▶ **What you are asked to do**
In the listing below, pick out lines with "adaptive".

>> Start Data extract

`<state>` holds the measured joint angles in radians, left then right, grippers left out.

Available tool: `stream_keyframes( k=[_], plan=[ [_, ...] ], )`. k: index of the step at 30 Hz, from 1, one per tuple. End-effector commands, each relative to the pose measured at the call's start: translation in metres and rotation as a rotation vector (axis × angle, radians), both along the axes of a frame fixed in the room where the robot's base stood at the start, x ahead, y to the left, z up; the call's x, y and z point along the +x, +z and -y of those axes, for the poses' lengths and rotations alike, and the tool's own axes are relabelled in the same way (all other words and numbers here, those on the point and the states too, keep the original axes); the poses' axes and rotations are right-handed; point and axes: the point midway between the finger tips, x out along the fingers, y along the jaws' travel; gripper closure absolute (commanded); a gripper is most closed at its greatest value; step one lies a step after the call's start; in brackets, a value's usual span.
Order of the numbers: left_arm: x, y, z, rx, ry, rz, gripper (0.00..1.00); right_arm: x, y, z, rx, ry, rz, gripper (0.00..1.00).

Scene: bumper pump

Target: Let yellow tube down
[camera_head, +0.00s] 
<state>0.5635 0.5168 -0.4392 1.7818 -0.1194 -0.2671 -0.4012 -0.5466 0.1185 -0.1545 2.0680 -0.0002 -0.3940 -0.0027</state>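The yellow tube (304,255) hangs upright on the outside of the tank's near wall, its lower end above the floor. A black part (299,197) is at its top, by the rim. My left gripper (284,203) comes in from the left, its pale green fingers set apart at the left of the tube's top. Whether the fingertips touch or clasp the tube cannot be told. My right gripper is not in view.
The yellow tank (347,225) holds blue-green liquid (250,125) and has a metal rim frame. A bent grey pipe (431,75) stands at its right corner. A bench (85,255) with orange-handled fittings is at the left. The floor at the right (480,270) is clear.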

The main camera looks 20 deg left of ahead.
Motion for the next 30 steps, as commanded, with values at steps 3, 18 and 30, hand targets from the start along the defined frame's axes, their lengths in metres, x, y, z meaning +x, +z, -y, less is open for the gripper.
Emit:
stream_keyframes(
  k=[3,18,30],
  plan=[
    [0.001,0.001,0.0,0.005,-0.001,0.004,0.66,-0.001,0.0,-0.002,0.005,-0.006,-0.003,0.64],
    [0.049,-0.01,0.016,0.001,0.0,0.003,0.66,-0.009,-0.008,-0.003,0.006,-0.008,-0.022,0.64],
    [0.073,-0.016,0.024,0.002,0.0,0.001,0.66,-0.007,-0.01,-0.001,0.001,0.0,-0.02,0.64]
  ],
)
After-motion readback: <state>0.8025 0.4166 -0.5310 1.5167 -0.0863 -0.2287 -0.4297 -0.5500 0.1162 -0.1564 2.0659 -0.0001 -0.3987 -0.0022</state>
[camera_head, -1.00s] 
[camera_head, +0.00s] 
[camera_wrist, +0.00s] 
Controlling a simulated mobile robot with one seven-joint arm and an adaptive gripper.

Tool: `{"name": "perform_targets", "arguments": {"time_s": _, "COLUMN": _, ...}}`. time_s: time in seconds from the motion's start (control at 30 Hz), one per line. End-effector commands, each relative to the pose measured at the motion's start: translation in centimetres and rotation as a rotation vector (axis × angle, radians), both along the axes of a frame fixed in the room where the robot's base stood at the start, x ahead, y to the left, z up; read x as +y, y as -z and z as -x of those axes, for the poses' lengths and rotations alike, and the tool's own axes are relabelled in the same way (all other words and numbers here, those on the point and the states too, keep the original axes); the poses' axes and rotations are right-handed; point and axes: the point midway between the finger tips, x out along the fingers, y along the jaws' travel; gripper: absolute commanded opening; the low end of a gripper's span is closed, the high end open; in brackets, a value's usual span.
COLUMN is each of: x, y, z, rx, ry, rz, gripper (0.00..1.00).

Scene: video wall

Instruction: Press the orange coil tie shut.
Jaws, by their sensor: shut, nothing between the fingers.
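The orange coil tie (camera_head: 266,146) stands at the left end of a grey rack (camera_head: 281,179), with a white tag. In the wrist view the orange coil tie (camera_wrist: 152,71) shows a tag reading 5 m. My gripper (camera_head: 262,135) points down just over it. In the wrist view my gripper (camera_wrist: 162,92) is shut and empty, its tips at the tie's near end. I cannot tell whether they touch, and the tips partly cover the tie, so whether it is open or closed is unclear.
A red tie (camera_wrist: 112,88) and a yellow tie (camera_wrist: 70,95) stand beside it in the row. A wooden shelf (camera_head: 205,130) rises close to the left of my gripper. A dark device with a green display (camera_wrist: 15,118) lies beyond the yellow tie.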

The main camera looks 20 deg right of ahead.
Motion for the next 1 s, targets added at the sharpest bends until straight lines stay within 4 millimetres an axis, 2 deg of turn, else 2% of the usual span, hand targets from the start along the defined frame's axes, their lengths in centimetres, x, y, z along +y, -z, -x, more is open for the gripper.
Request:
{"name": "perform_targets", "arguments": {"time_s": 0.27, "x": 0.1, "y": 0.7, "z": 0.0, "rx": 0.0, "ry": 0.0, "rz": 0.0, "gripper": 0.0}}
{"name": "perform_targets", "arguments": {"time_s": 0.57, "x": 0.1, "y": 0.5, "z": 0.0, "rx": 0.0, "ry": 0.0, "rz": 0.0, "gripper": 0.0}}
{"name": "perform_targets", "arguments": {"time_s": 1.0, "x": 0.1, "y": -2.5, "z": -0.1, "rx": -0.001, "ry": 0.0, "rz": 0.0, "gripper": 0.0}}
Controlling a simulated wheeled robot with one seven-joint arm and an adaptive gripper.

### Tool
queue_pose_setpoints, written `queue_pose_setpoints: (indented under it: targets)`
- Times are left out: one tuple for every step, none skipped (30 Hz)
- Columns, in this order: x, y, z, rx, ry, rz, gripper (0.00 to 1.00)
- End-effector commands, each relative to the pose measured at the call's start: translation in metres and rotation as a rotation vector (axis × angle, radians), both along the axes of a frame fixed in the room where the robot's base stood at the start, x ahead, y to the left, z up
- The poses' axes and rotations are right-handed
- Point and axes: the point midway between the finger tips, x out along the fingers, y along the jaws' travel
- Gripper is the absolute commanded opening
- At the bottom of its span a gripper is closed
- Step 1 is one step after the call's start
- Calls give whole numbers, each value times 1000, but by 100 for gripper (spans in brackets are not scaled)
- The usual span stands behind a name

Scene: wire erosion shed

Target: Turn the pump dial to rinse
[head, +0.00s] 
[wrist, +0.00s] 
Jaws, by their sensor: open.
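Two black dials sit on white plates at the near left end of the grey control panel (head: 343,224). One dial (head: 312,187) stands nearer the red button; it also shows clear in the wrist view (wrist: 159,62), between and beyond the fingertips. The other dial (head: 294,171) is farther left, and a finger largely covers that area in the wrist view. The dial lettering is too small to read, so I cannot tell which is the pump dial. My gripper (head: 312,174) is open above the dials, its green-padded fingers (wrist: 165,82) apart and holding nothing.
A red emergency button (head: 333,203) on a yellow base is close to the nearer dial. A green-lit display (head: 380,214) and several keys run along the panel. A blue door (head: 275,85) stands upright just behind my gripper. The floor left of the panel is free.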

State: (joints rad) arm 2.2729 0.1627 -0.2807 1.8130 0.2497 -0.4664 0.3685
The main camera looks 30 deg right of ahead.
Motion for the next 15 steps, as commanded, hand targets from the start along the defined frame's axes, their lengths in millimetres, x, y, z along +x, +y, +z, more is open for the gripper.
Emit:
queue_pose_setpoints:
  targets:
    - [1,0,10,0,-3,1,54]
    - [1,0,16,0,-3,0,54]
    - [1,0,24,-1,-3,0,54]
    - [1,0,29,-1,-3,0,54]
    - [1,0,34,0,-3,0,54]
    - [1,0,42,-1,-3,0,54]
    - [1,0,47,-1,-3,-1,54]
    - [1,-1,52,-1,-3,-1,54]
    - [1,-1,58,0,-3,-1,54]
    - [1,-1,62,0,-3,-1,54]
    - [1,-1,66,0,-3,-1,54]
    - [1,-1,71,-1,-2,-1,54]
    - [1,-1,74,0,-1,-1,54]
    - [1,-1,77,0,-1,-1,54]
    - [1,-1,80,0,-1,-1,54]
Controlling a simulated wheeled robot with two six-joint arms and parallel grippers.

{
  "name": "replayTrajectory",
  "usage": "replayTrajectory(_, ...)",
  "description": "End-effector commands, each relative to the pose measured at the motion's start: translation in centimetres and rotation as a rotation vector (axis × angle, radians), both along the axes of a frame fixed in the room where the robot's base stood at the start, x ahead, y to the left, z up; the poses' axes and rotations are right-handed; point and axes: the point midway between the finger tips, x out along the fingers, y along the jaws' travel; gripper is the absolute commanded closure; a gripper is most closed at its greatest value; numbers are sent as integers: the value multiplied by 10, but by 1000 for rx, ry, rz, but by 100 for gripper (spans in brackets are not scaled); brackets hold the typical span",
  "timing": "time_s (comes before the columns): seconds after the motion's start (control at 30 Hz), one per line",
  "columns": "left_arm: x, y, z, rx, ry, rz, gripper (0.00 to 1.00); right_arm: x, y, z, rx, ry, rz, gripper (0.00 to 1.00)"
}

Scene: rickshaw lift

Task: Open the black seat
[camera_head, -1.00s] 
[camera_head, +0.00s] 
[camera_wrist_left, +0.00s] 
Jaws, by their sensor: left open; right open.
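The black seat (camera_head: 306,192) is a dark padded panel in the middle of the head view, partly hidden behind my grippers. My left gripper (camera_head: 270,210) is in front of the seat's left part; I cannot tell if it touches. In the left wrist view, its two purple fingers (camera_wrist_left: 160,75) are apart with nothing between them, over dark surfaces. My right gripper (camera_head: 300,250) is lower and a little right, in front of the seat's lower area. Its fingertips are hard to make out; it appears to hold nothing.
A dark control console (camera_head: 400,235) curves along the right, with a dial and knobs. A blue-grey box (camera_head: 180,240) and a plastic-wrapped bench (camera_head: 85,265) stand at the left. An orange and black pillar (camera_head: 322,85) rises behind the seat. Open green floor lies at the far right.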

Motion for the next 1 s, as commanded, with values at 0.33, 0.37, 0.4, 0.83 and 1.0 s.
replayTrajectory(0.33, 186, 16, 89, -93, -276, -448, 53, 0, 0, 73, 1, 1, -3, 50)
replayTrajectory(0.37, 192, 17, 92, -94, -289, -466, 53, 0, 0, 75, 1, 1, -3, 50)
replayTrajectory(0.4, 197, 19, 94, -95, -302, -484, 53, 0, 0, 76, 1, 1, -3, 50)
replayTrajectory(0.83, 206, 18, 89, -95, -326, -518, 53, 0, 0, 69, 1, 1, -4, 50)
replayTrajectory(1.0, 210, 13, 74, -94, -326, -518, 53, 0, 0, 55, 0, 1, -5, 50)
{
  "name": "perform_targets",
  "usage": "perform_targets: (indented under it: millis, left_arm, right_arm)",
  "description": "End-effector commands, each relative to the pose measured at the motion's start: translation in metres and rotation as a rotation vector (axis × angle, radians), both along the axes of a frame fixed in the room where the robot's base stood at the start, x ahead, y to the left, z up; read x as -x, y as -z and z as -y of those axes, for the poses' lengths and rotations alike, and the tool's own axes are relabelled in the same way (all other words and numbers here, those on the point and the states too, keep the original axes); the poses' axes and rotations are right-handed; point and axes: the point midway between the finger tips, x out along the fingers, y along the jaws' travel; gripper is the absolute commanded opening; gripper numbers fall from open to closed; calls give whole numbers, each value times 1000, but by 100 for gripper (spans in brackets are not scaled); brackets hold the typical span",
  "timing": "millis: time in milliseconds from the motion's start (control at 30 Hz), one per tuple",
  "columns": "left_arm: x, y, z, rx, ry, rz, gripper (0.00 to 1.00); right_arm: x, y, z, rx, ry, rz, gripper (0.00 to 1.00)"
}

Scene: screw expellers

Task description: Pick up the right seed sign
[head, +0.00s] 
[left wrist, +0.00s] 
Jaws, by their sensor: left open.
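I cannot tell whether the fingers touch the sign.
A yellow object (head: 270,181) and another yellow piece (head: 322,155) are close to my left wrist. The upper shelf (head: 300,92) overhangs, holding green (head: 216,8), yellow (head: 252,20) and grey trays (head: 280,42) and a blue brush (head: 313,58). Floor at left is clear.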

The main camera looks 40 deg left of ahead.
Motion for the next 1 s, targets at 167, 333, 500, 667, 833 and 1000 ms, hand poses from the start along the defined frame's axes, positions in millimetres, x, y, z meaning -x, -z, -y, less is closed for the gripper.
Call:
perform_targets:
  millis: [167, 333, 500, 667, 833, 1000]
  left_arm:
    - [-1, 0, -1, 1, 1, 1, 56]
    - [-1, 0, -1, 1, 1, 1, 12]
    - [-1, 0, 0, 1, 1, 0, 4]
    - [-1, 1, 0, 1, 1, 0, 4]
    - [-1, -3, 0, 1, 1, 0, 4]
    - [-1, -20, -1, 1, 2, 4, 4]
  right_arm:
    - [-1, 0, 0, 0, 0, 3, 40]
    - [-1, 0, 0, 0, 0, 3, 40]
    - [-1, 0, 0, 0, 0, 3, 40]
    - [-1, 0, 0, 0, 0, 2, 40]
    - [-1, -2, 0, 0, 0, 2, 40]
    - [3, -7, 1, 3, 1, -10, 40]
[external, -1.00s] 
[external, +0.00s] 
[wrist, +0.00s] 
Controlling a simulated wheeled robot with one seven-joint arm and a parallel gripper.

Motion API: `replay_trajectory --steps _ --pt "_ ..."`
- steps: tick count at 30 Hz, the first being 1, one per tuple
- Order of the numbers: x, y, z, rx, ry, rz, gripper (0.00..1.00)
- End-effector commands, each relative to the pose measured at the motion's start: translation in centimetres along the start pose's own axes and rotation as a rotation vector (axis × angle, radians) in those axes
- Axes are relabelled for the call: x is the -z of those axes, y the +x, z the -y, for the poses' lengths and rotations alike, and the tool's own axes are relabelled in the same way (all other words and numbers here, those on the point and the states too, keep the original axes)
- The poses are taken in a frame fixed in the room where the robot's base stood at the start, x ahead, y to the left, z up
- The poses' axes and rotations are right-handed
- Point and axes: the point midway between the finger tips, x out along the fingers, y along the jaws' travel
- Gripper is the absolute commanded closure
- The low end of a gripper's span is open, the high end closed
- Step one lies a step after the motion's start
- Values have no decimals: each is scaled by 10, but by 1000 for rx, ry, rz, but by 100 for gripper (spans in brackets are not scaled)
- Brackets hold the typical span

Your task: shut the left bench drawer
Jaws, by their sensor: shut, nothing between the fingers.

>> End Data extract

▶ **Answer to the task**
Controlling a simulated mobile robot with one seven-joint arm and an adaptive gripper.
Controlling a simulated wheeled robot with one seven-joint arm and an adaptive gripper.

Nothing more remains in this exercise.